Exercise aim
Starting with the line that contains "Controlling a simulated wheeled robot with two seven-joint" and stopping after the line that contains "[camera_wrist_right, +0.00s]", output every line exactly as it stands.

Data to process
** START **

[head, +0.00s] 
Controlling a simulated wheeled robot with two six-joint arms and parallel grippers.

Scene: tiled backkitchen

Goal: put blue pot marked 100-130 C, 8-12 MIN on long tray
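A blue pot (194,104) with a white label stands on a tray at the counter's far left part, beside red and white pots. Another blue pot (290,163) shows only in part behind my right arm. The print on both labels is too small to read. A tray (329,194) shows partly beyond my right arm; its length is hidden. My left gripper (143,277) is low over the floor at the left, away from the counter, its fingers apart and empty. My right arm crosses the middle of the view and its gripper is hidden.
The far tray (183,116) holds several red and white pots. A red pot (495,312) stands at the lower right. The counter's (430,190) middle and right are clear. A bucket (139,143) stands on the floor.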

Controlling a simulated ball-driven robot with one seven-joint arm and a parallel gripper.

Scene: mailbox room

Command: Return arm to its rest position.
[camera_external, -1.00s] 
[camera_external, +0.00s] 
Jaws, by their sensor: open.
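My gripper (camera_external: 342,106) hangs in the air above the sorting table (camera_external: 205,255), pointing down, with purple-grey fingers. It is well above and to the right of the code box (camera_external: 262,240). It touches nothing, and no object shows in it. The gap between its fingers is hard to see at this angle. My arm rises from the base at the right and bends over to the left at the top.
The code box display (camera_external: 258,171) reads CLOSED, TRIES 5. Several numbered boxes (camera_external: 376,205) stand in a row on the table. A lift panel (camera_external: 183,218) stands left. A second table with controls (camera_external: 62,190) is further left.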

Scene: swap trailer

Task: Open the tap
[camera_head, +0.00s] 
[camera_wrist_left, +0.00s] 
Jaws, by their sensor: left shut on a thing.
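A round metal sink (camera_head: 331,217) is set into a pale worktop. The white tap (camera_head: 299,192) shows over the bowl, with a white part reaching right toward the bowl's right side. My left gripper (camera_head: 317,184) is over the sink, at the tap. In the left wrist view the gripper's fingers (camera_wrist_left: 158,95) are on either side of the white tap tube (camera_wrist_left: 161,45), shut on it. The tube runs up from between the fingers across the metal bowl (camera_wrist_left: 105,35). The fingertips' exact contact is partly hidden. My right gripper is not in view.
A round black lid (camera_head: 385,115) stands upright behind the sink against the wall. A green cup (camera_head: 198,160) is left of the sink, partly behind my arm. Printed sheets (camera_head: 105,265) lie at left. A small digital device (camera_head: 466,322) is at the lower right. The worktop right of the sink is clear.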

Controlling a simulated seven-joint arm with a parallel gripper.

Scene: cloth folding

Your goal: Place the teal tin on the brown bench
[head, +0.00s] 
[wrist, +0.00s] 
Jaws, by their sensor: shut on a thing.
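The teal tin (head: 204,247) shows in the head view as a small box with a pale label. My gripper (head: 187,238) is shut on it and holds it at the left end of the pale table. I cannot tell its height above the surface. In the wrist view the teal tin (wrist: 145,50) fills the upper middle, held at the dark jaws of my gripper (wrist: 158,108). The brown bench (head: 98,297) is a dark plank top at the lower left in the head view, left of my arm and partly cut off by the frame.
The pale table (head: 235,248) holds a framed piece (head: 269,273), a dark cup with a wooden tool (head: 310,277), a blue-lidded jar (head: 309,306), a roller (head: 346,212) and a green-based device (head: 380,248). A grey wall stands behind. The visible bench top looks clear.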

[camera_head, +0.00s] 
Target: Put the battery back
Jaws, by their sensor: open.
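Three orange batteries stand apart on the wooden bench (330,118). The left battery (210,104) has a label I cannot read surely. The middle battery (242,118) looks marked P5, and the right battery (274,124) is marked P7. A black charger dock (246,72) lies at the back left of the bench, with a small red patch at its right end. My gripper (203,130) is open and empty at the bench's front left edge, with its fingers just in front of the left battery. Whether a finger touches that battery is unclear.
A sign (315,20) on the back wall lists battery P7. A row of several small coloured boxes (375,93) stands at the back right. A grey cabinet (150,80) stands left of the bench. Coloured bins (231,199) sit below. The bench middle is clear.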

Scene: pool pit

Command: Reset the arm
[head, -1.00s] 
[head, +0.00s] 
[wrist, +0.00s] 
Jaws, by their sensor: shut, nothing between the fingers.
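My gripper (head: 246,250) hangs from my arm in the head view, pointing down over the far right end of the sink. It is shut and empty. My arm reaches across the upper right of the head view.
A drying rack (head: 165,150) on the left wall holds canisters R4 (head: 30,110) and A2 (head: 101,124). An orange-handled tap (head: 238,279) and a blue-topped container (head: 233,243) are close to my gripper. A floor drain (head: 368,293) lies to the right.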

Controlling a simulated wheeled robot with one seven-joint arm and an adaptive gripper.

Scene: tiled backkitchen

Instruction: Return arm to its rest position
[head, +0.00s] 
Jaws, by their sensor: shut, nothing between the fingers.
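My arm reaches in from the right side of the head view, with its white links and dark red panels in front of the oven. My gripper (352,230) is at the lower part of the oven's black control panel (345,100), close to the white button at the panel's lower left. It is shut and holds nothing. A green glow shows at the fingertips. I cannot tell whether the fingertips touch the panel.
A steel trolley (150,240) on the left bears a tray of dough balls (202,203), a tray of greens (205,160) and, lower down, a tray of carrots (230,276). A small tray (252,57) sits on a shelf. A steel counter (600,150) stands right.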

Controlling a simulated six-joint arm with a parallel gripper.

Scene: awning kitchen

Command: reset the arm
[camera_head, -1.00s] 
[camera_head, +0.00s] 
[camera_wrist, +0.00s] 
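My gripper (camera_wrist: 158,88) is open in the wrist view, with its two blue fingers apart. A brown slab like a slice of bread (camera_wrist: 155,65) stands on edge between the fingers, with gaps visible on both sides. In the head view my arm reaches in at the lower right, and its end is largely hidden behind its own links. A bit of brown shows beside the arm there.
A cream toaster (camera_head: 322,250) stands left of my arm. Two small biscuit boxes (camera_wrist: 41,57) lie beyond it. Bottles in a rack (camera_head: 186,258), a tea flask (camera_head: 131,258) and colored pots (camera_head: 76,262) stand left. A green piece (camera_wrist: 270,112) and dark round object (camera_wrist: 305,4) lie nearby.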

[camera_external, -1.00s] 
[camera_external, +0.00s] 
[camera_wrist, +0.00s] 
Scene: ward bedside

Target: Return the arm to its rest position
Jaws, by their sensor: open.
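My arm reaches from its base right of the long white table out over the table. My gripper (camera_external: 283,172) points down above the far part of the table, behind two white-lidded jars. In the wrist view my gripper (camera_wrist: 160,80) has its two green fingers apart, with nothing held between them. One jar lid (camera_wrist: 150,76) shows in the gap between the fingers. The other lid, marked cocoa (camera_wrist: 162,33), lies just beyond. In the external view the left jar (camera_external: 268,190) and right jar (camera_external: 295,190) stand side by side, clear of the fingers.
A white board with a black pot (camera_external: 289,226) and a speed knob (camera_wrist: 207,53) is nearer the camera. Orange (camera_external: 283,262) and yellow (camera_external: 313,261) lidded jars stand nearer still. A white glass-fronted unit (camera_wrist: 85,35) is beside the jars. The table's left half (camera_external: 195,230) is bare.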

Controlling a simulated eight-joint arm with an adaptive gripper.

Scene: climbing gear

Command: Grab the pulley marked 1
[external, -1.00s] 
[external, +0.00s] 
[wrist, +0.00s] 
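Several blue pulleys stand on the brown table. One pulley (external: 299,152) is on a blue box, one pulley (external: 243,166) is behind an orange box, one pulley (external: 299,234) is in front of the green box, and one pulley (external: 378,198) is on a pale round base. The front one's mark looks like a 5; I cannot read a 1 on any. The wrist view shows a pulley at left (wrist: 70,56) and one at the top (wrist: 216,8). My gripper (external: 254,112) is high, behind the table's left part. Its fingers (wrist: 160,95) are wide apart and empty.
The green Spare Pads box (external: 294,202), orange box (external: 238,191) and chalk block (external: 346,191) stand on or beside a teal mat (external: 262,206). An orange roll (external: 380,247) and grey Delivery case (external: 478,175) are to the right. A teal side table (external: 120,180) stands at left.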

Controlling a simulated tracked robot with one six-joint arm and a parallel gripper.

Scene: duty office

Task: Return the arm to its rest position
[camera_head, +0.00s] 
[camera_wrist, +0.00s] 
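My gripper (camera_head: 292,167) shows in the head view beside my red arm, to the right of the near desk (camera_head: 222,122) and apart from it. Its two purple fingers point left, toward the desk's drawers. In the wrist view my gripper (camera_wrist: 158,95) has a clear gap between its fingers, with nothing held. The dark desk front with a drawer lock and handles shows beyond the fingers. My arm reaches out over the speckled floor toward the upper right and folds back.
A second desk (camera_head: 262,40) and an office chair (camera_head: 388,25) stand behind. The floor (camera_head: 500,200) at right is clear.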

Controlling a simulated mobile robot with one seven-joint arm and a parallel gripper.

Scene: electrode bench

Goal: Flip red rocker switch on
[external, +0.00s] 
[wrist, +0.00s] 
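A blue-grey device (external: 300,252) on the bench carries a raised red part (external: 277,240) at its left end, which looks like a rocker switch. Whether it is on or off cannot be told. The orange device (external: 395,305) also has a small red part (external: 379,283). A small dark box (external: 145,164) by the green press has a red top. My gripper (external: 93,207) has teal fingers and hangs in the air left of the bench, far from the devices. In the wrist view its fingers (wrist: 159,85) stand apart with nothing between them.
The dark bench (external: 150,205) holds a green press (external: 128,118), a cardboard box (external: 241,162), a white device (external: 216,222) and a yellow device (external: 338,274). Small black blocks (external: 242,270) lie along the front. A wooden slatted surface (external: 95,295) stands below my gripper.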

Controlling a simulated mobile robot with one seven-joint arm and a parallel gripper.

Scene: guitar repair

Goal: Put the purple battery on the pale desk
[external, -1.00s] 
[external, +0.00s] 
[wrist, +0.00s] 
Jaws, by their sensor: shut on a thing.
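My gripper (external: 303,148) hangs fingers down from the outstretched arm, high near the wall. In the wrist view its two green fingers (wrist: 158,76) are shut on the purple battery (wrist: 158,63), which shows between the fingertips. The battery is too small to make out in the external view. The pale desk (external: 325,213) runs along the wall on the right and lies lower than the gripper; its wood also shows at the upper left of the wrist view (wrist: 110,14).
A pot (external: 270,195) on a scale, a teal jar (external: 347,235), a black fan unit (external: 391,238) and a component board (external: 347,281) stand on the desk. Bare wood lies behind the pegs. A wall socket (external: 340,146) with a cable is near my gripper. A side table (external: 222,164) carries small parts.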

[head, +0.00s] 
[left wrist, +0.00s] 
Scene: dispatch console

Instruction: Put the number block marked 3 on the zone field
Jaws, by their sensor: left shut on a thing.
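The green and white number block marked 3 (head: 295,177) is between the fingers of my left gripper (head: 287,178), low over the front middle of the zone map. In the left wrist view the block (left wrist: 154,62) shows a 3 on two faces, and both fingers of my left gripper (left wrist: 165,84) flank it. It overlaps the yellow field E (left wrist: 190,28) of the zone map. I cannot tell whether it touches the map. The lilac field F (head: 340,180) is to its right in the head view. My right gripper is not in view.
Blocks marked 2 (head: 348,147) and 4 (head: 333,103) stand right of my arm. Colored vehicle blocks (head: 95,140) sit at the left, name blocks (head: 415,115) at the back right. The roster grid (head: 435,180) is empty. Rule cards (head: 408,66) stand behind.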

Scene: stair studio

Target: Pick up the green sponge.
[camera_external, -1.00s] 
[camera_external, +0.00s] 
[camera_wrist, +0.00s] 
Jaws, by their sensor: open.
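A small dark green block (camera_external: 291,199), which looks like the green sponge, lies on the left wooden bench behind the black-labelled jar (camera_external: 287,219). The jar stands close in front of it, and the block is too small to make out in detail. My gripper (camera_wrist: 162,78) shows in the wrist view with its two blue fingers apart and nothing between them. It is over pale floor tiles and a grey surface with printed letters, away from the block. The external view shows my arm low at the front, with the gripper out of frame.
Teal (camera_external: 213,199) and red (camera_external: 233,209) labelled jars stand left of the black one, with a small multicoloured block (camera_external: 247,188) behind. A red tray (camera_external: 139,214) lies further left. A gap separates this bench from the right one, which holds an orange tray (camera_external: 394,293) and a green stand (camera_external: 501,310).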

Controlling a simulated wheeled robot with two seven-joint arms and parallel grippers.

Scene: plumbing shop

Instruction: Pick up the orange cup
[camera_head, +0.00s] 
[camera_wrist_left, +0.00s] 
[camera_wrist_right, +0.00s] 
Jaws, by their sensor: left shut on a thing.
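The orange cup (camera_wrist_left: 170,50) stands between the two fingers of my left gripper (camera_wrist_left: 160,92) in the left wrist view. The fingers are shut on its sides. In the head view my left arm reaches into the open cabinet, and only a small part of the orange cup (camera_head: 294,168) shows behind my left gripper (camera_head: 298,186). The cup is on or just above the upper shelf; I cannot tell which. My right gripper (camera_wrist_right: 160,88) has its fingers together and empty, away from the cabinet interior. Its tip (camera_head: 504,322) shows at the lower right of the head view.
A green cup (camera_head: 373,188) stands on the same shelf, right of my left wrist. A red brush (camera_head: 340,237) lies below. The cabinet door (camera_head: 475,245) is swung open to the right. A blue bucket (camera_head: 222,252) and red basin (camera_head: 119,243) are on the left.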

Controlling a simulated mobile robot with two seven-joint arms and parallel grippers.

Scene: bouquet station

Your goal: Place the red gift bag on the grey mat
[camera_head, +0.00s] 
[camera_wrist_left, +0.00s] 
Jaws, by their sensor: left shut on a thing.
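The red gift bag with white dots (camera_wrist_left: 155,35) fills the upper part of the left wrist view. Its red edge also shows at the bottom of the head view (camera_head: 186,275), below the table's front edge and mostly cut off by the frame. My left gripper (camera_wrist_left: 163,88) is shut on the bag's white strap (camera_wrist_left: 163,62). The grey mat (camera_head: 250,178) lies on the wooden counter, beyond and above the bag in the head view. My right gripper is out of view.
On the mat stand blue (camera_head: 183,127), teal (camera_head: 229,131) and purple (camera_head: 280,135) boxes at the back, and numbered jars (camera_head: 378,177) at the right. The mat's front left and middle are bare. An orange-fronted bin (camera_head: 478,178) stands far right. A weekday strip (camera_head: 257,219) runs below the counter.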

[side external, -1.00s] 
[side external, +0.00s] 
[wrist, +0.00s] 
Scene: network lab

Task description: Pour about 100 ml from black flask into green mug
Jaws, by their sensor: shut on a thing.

** END **

Complete response
Controlling a simulated wheeled robot with two seven-joint arms and parallel grippers.

Scene: plumbing shop

Instruction: Pick up the orange cup
[camera_head, +0.00s] 
[camera_wrist_left, +0.00s] 
[camera_wrist_right, +0.00s] 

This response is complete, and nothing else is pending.